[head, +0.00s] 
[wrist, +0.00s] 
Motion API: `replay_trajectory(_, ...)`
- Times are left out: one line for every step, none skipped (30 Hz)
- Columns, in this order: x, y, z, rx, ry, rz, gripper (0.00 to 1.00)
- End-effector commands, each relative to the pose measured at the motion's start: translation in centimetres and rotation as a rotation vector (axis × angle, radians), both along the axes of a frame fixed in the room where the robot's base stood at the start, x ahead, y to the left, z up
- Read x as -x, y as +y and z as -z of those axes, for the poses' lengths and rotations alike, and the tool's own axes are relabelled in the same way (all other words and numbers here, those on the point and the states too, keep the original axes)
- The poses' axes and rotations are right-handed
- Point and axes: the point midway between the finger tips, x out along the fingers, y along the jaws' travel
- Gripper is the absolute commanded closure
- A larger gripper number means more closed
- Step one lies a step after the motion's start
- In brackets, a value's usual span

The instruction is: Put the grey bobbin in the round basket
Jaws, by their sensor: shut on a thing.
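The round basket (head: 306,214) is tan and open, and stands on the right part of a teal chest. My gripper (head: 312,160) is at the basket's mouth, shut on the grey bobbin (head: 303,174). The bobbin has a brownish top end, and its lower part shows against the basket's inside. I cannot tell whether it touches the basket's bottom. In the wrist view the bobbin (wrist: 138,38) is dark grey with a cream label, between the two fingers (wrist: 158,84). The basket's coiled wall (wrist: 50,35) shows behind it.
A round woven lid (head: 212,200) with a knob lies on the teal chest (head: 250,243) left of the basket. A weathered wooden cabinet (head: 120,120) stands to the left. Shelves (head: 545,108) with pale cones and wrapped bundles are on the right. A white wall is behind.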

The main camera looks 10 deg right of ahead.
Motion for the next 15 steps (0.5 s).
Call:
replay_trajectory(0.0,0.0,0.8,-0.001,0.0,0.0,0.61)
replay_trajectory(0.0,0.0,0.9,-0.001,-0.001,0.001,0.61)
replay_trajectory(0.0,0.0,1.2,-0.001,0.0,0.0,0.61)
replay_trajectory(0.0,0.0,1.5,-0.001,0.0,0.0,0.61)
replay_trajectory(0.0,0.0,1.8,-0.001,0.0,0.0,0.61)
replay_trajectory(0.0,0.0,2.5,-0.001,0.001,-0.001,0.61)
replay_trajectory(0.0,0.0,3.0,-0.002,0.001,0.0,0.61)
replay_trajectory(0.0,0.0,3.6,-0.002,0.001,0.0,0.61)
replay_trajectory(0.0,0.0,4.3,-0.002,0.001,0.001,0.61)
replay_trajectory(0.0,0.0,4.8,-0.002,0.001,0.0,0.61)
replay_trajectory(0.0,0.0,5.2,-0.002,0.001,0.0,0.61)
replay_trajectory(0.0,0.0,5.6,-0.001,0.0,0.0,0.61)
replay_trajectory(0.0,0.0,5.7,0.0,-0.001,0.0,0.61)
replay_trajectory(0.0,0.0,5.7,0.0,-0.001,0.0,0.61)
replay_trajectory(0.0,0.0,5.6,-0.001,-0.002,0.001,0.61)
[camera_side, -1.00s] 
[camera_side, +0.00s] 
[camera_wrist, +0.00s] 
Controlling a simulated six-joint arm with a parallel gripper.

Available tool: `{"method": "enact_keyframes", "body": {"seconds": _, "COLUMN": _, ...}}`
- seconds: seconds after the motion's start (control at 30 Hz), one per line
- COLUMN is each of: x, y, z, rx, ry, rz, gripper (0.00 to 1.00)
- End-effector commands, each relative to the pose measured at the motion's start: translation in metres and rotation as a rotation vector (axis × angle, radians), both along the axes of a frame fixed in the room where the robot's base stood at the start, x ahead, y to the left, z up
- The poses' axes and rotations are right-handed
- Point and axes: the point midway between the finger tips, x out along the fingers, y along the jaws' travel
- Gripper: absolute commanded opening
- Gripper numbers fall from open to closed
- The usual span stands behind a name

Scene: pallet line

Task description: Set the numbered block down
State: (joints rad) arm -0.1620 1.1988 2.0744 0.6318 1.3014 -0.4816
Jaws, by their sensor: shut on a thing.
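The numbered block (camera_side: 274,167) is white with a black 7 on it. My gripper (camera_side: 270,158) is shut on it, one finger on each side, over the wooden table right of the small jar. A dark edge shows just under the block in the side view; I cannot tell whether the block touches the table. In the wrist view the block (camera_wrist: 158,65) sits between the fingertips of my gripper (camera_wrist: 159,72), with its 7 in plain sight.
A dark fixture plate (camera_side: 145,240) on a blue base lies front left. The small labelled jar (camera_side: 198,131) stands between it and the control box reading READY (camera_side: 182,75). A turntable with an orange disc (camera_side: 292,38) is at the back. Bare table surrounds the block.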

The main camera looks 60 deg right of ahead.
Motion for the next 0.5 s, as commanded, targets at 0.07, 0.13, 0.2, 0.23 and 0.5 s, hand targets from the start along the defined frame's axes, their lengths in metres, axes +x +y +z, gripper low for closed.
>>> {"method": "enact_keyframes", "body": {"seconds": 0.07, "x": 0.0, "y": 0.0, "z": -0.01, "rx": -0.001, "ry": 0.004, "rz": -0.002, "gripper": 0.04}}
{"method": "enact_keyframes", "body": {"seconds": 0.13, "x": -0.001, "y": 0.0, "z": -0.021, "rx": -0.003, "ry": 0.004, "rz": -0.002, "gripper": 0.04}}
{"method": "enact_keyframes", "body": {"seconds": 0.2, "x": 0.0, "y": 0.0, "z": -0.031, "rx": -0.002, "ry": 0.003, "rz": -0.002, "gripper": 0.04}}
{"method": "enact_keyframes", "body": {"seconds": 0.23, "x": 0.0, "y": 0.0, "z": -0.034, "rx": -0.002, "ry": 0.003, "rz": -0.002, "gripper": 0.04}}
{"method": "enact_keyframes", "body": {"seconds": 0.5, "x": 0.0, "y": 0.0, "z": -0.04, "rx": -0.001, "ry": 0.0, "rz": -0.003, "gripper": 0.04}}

**EXERCISE OBJECTIVE**
Print exactly the lines from the line with "Motion for the next 15 steps (0.5 s)." to the line with "State: (joints rad)", both included, and nothing else.

**EXERCISE RESPONSE**
Motion for the next 15 steps (0.5 s).
Call:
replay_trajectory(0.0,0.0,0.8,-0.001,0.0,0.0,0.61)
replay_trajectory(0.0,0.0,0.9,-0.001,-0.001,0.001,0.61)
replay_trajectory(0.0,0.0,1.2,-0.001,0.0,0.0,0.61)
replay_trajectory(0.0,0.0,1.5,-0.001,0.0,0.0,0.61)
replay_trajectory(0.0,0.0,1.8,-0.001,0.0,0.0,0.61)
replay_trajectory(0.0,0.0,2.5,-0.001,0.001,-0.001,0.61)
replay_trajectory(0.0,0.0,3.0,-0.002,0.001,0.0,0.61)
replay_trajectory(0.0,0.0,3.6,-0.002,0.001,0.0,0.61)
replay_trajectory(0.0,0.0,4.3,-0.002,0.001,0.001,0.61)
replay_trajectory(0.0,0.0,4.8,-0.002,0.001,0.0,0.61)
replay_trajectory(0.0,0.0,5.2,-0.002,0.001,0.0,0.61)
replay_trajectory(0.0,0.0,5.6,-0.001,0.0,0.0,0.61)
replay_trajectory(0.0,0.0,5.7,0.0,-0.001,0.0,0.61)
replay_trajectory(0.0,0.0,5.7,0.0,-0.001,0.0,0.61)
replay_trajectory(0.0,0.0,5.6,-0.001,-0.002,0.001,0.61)
[camera_side, -1.00s] 
[camera_side, +0.00s] 
[camera_wrist, +0.00s] 
Controlling a simulated six-joint arm with a parallel gripper.

Available tool: `{"method": "enact_keyframes", "body": {"seconds": _, "COLUMN": _, ...}}`
- seconds: seconds after the motion's start (control at 30 Hz), one per line
- COLUMN is each of: x, y, z, rx, ry, rz, gripper (0.00 to 1.00)
- End-effector commands, each relative to the pose measured at the motion's start: translation in metres and rotation as a rotation vector (axis × angle, radians), both along the axes of a frame fixed in the room where the robot's base stood at the start, x ahead, y to the left, z up
- The poses' axes and rotations are right-handed
- Point and axes: the point midway between the finger tips, x out along the fingers, y along the jaws' travel
- Gripper: absolute commanded opening
- Gripper numbers fall from open to closed
- The usual span stands behind a name

Scene: pallet line

Task description: Set the numbered block down
State: (joints rad) arm -0.1620 1.1988 2.0744 0.6318 1.3014 -0.4816

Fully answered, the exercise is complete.